Microcosms 
Claudio Magris
Translated by Iain Halliday
Harvill, $25 (cloth)
 

The history of Trieste can be read as the record of ascendancy in Middle Europe. The Romans founded the city as they expanded their empire in the second century BC. When Rome collapsed in the fifth century AD, Trieste was overrun by the Huns, and then fell under Byzantine rule. Next in line were the Carolingians, followed by the Venetians. For one year, 1381 to 1382, Trieste held a tenuous independence, which ended when it submitted to Austria as a preferable alternative to Venetian rule. The French, this time led by General Bonaparte, conquered it again in 1797 and handed it over to the Austro-Hungarian Empire.
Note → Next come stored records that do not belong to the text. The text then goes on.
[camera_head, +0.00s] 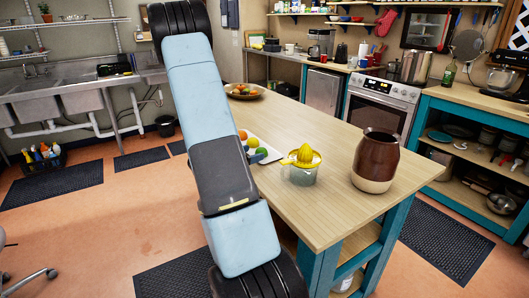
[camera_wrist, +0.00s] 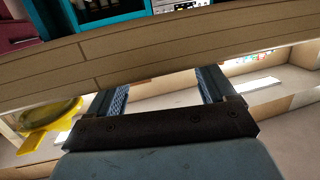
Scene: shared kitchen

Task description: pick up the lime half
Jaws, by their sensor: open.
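A small green fruit (camera_head: 262,151) lies at the near end of a white tray (camera_head: 273,156) on the wooden table; I cannot tell whether it is a cut lime half. An orange fruit (camera_head: 242,135) and a yellow fruit (camera_head: 252,142) are behind it. My arm hides part of the tray and most of my gripper in the head view. In the wrist view my gripper (camera_wrist: 162,82) is open, with its two fingers well apart and nothing seen held between them. No lime half can be made out in the wrist view.
A yellow juicer (camera_head: 303,156) on a clear cup stands right of the tray; yellow also shows at the left of the wrist view (camera_wrist: 45,115). A brown jar (camera_head: 376,160) stands further right. A fruit bowl (camera_head: 244,93) is at the far end. The table middle (camera_head: 305,122) is clear.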

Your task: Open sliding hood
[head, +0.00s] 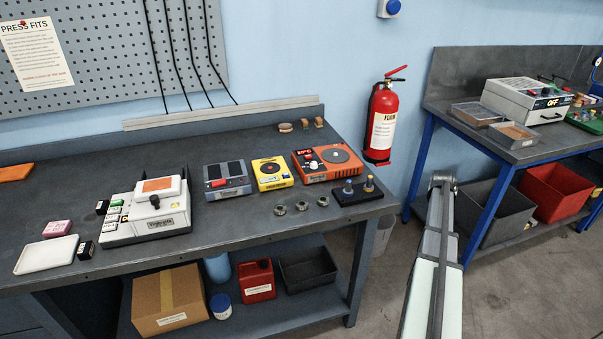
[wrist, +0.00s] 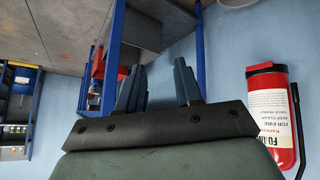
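No part in view is labelled as a hood, so I cannot tell for certain which is the sliding hood. A light grey box (head: 520,97) with an OFF sign and a dark front handle (head: 553,116) stands on the right bench. A white machine (head: 147,226) with a raised white top (head: 160,194), an orange panel and a black knob stands on the left bench. My gripper (wrist: 158,85) shows in the wrist view with its two dark fingers apart and nothing between them. It is away from both machines.
A red fire extinguisher (head: 382,120) hangs on the wall between the benches and shows in the wrist view (wrist: 272,115). Small devices (head: 228,180) crowd the left bench. Crates stand under the right bench.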

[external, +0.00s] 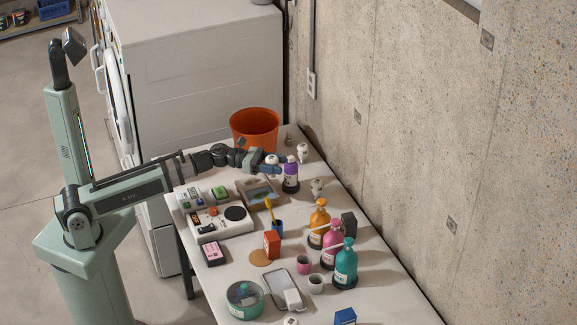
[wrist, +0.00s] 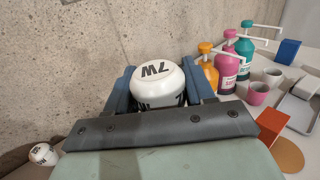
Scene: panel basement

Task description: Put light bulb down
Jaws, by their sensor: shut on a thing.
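In the external view my gripper (external: 274,166) is over the far part of the table, just left of a purple bottle (external: 291,176), with the bulb's white top (external: 271,158) showing. I cannot tell how far the bulb is above the table.
An orange bucket (external: 255,124) stands behind my gripper. Similar small white objects (external: 302,151) (external: 317,186) stand near the wall. Orange (external: 319,222), pink (external: 332,241) and teal (external: 345,265) pump bottles line the right side. A tray (external: 262,196) and a control box (external: 219,225) lie nearer the left edge.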

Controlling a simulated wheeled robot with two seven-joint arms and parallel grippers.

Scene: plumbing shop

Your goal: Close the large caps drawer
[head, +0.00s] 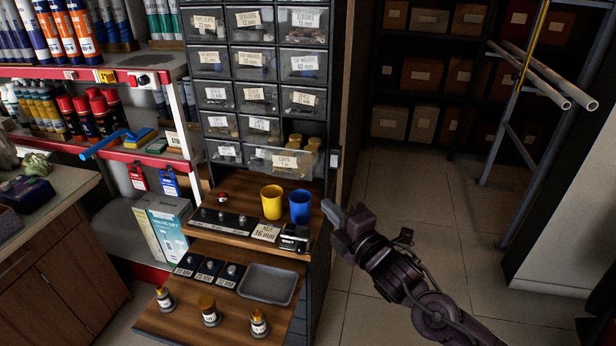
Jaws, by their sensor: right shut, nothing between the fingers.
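The caps drawer (270,160) is the clear-fronted drawer at the lower right of the grey drawer cabinet. It carries a paper label reading CAPS and stands pulled out past the drawers around it. Several brass-coloured caps (314,144) show in and behind it. My right gripper (331,212) is shut and empty. It is to the right of the cabinet and lower in the picture than the drawer, apart from it. My left gripper is not in view.
Under the drawer, a wooden shelf (228,238) holds a yellow cup (271,202), a blue cup (299,206) and small fittings. A lower board holds a grey tray (268,284) and several brass-topped parts. Open floor (420,200) lies right of the cabinet.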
Finally—or rather, for now—it has been a part of Italy, having been awarded after World War I as a trophy for Italy's participation on the side of the Allies. Recent decades have not been so calm in neighboring Istria, which was part of Yugoslavia and now sits on the border between Slovenia and Croatia.

So goes the story of Claudio Magris's homeland. But not the whole story—for the idea of a "homeland" carries with it a sense of attachment to the permanence of a place, not the evanescence of its national identity. And this other Trieste has defined itself not by change but by the constants of the land—the Adriatic coastline, the Tyrolean mountains, the forests—and the character of its inhabitants. Magris's latest book,Microcosms (first published in the Italian in 1997, the new English edition is an intelligent translation by Iain Halliday), is an irenic tour of the region's roiling history and a loving tribute to its beauty, its people, and its resilience. It is a search for what the region is and how it has repeatedly defied acts of ownership.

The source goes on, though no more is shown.